**YOUR INSTRUCTIONS:**
Copy nothing but the part that opens with the line containing "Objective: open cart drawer" and closes with the line containing "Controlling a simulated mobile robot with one". Do not include pictures.

(Dataset rows)

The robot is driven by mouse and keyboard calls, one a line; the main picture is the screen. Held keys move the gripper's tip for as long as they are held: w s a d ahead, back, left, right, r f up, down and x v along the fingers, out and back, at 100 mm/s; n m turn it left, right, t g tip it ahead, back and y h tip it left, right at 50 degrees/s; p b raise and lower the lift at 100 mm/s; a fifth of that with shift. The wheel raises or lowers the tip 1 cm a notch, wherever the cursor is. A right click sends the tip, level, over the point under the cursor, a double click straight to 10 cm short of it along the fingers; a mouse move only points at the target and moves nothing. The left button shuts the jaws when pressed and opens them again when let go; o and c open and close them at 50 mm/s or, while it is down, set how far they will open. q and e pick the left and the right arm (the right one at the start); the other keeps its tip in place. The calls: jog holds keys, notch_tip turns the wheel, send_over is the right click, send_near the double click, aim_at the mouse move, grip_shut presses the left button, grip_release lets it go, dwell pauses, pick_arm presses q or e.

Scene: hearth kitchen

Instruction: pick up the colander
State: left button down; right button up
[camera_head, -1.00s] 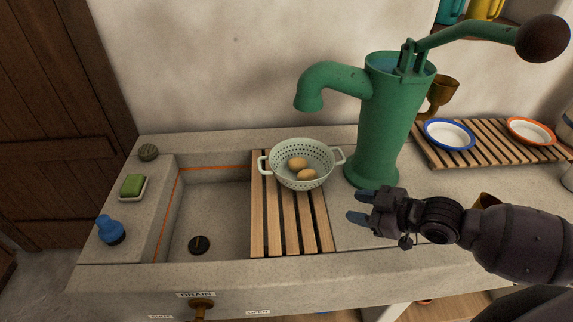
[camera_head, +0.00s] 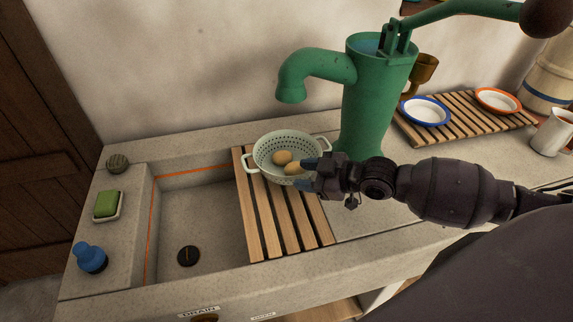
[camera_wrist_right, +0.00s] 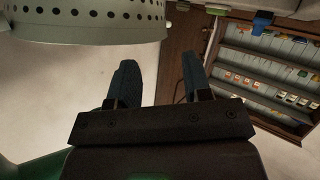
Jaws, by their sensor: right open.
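The pale green colander (camera_head: 262,150), with small round holes and two side handles, stands on the slatted wooden rack at the sink's right side. Two brown eggs (camera_head: 283,158) lie in it. My right gripper (camera_head: 308,172) is open at the colander's right front, its fingertips overlapping the rim in the head view. In the right wrist view the colander's perforated wall (camera_wrist_right: 85,30) is just beyond the open fingers (camera_wrist_right: 160,85), with nothing between them. I cannot tell whether they touch it. My left gripper is not in view.
A green hand pump (camera_head: 372,100) stands close behind and right of the colander. The slatted rack (camera_head: 285,225) borders the open stone sink basin (camera_head: 205,220). A blue-rimmed plate (camera_head: 426,111) and an orange-rimmed plate (camera_head: 497,100) lie on another rack at right.

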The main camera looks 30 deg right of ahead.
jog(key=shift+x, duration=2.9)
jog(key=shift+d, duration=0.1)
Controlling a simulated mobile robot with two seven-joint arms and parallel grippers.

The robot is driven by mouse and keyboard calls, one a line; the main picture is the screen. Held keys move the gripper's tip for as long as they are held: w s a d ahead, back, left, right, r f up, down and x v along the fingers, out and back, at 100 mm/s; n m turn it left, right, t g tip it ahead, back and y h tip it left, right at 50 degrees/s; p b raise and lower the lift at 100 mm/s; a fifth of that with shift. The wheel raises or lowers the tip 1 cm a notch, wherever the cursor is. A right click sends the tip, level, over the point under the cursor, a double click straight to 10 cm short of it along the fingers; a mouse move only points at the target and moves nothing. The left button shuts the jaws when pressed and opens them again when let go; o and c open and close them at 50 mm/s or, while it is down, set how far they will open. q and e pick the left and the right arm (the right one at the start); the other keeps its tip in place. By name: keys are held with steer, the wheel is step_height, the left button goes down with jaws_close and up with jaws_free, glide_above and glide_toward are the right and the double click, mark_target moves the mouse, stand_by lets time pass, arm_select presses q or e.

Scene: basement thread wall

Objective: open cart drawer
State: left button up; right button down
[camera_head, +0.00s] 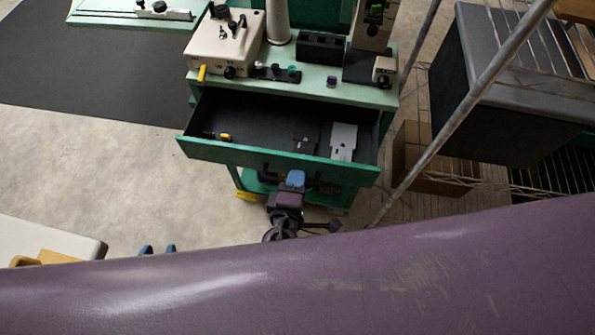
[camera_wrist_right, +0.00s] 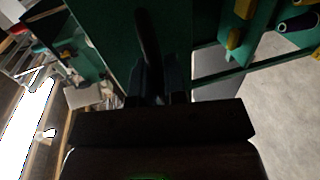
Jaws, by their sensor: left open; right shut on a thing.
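The green cart (camera_head: 330,88) stands upper middle in the head view. Its drawer (camera_head: 230,152) is pulled out, and its dark inside shows. A dark bar handle (camera_head: 327,189) runs along the front, partly covered by my gripper. My right gripper (camera_head: 294,179) is shut on the handle, just below the drawer front. In the right wrist view, the dark fingers (camera_wrist_right: 158,85) close around the dark handle (camera_wrist_right: 148,38) in front of a green panel.
The drawer holds a grey plate (camera_head: 343,141), a black piece (camera_head: 304,145) and a yellow-black tool (camera_head: 222,137). A metal pole (camera_head: 460,110) and a dark bin (camera_head: 480,95) stand right of the cart.

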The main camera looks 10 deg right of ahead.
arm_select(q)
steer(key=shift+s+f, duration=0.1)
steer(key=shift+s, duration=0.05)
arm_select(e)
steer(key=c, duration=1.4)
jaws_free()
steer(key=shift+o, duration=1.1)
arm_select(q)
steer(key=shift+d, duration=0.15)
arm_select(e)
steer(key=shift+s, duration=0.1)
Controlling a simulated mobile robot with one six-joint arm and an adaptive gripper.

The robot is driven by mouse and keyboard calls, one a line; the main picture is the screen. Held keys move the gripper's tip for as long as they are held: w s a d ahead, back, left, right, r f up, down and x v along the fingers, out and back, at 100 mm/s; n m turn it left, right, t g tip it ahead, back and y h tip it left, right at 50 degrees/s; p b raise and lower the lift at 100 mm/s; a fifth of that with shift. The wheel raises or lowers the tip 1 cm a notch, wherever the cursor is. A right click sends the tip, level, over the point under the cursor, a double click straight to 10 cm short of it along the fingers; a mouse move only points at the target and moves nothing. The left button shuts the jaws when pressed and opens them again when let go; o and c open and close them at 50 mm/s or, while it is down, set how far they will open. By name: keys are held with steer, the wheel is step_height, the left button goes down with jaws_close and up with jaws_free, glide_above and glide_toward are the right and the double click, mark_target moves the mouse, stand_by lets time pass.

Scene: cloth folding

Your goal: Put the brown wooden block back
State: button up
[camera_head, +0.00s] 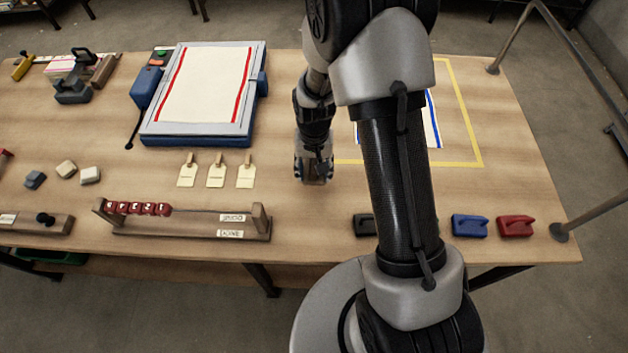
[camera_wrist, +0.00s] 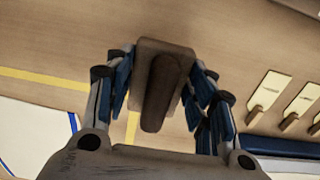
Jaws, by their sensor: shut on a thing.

**OUTPUT:**
Objective: open cart drawer
State: left button up; right button down
[camera_head, +0.00s] 
[camera_wrist_right, +0.00s] 
Jaws, by their sensor: left open; right shut on a thing.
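The green cart (camera_head: 330,88) stands upper middle in the head view. Its drawer (camera_head: 230,152) is pulled out, and its dark inside shows. A dark bar handle (camera_head: 327,189) runs along the front, partly covered by my gripper. My right gripper (camera_head: 294,179) is shut on the handle, just below the drawer front. In the right wrist view, the dark fingers (camera_wrist_right: 158,85) close around the dark handle (camera_wrist_right: 148,38) in front of a green panel.
The drawer holds a grey plate (camera_head: 343,141), a black piece (camera_head: 304,145) and a yellow-black tool (camera_head: 222,137). A metal pole (camera_head: 460,110) and a dark bin (camera_head: 480,95) stand right of the cart.

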The main camera looks 10 deg right of ahead.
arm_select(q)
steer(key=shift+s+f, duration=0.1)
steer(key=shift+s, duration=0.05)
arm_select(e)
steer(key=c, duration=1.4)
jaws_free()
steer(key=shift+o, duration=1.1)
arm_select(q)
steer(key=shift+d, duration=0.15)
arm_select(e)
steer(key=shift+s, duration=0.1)
Controlling a simulated mobile robot with one six-joint arm and an adaptive gripper.

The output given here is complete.